What is Spring Cloud AWS?

Let’s start from the top. Spring Cloud AWS, as apparent from the title, is a part of the Spring Cloud umbrella project. This project focuses on making life easier for Spring application developers deploying to or focusing on cloud. Spring Cloud AWS is relatively young project which started in February 2011 and achieved its first stable release in early March 2015. As of writing of this post version 1.0.3 is available and contains several useful features that are worth checking out. So which AWS products are supported and in what way?

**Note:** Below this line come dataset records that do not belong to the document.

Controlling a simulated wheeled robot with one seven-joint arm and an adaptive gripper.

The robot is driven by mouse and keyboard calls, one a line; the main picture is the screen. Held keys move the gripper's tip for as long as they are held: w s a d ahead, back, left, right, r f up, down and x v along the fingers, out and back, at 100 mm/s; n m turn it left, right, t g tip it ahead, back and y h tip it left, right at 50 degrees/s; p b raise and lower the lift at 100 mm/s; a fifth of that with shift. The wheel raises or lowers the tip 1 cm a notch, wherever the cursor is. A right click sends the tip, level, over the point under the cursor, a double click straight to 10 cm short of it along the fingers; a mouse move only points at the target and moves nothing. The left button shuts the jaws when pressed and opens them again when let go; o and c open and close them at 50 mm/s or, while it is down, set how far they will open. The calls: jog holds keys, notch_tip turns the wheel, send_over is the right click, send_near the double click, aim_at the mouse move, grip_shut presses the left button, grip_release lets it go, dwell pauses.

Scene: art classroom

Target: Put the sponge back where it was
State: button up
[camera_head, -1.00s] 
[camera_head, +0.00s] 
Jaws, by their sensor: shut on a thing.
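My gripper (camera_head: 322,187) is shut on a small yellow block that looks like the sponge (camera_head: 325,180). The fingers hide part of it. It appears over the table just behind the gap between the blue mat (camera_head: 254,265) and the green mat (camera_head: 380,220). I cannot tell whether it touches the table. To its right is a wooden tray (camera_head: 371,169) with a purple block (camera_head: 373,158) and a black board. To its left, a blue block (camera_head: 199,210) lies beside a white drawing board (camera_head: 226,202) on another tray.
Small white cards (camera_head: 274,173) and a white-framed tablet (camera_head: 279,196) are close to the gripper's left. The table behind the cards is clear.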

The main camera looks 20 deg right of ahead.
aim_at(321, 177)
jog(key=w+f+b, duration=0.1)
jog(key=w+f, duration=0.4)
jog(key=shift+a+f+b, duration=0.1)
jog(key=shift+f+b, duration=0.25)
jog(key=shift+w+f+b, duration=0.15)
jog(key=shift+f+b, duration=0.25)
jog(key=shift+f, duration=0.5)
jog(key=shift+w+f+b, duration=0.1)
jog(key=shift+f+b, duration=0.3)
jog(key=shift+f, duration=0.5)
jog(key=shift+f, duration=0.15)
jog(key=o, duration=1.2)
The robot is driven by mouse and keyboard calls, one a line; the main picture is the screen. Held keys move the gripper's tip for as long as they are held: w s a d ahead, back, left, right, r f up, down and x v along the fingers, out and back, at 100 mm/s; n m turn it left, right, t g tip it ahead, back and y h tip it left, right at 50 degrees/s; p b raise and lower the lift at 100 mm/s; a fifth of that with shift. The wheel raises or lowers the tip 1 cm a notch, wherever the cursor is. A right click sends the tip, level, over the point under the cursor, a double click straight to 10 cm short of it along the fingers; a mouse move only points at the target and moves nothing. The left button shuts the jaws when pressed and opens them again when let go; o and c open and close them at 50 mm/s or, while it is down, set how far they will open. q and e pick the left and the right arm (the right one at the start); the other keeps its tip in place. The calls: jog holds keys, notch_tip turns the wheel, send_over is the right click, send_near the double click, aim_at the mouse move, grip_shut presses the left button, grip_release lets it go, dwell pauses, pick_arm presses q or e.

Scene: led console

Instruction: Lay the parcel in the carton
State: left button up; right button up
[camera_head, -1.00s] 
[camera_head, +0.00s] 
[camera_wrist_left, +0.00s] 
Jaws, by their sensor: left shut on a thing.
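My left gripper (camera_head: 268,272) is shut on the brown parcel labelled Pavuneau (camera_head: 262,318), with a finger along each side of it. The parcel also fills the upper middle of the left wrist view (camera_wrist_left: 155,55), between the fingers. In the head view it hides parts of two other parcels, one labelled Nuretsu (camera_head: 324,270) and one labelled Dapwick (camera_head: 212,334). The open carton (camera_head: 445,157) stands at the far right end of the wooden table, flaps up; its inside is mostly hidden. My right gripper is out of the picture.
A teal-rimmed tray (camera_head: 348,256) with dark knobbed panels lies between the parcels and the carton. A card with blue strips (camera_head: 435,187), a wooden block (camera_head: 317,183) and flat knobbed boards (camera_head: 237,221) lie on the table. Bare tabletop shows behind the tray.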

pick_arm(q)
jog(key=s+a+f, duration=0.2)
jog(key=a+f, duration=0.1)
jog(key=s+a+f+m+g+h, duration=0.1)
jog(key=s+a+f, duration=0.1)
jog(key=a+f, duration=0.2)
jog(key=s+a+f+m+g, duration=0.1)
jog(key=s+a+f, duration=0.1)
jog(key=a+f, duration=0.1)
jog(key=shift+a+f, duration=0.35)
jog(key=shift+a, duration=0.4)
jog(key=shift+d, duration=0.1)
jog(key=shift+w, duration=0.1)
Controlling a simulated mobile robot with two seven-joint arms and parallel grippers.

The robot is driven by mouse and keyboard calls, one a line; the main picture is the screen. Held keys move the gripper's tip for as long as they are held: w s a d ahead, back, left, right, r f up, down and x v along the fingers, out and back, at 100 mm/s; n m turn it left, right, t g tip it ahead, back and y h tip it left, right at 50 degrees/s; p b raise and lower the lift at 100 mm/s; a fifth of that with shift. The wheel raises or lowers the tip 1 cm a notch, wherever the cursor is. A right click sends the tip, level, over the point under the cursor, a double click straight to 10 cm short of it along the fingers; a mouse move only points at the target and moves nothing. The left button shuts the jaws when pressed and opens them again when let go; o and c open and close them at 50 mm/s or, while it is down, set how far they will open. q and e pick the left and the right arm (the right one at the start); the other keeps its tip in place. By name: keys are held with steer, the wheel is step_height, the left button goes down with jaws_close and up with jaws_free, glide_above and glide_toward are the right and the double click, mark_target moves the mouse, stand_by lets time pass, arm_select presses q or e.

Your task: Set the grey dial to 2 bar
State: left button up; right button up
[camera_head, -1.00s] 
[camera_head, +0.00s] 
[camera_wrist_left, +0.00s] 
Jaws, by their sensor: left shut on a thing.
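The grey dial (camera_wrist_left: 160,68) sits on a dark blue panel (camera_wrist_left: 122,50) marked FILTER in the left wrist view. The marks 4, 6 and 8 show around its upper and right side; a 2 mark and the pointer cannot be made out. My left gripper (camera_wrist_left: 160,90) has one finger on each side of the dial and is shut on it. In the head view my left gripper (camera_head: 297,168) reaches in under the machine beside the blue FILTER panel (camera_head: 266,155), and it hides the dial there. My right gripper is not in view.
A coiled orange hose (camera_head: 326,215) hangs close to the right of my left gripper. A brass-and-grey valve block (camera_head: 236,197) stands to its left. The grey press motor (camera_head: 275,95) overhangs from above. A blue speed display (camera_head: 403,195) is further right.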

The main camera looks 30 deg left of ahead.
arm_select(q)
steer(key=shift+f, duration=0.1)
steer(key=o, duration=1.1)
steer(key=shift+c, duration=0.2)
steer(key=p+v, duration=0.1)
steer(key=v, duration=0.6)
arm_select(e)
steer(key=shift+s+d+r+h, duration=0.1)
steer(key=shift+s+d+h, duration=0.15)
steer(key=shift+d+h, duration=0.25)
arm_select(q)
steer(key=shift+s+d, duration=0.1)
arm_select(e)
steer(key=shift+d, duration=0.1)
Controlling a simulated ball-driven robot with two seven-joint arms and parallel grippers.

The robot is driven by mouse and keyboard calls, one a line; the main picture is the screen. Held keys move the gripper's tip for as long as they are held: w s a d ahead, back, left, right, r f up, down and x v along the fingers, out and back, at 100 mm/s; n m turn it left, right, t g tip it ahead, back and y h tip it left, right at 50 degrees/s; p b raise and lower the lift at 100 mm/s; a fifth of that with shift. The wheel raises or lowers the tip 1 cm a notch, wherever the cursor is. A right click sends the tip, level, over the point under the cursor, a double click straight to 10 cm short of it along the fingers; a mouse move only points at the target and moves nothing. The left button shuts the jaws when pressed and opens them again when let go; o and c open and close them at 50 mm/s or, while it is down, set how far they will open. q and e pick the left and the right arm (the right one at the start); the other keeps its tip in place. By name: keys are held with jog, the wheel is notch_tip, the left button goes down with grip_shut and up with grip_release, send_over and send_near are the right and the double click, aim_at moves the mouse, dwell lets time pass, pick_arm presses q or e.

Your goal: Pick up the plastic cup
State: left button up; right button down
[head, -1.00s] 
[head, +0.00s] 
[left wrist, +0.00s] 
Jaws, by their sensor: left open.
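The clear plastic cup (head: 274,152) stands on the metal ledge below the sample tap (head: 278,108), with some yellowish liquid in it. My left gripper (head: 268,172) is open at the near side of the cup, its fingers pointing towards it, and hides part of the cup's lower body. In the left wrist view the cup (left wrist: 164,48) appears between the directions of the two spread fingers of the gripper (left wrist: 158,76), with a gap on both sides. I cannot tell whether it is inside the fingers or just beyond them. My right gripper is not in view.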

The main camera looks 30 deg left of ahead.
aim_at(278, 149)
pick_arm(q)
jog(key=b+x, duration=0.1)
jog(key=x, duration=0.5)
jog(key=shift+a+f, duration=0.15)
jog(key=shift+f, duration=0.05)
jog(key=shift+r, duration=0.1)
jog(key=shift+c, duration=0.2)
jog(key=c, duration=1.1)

Reasons to use Spring Cloud AWS

Obviously, this module is not trying to solve problems that have been solved by AWS SDK. What it tries to do is it tries to set a standard way of configuring Spring applications and offers implementations of standard Spring APIs to be used with and leverage the power of AWS services. From my point of view there are several reasons to consider the use of this module:

  • Simplified application configuration
    • By providing simple guidelines and one XML namespace (or package for annotation-driven configuration) it is easy to group your configuration in one place following single philosophy. With reasonable defaults and behavior that is in line with what one would expect from Spring framework, developers have everything they need to create simple and consistent configuration without pollution of business classes which is often the case when AWS SDK is used without any agreement on how to use it.
  • Simplified access to S3 resources
    • This must be my most favorite feature so far. Thanks to the integration of S3 with ResourceLoader, one can simply inject this component and ask it to retrieve an instance of Resource representing any given file from S3. From there on it is just business as usual given their role has access to this resource. Developers can easily check whether resource with given URI exists (for example s3://my-bucket/pics/picture.jpg), is accessible, download or manipulate it. One can even externalize log4j configuration and/or application properties to S3 (and out of the war/jar file).
  • Support for authentication chain
    • Since the way the user is authenticated varies depending on the environment where the application is deployed, it is really useful to have a way to configure the authentication chain in a way you like it to behave. This is as simple as nesting a few XML elements or dropping a few annotations on the top of your configuration bean.
  • Instance and environment metadata
    • Another nice feature for developers is the ability to inject instance and environment variables directly to your Spring components. This is done by using the standard injection mechanisms and property placeholder expressions. This way the AWS-related properties are treated same way as any other bits of configuration are keeping the whole thing nice and consistent.
  • Great potential for future versions
    • Since I have not used any of the features like caching, SNS, RDBMS or queues I cannot comment on those. However, it is apparent just by looking at what is available that there is still plenty of space left for improvements, addition of support for other AWS services and simplifications in integration of these components with our applications. This leaves me optimistic about the upcoming versions and eager to find out what services will be included.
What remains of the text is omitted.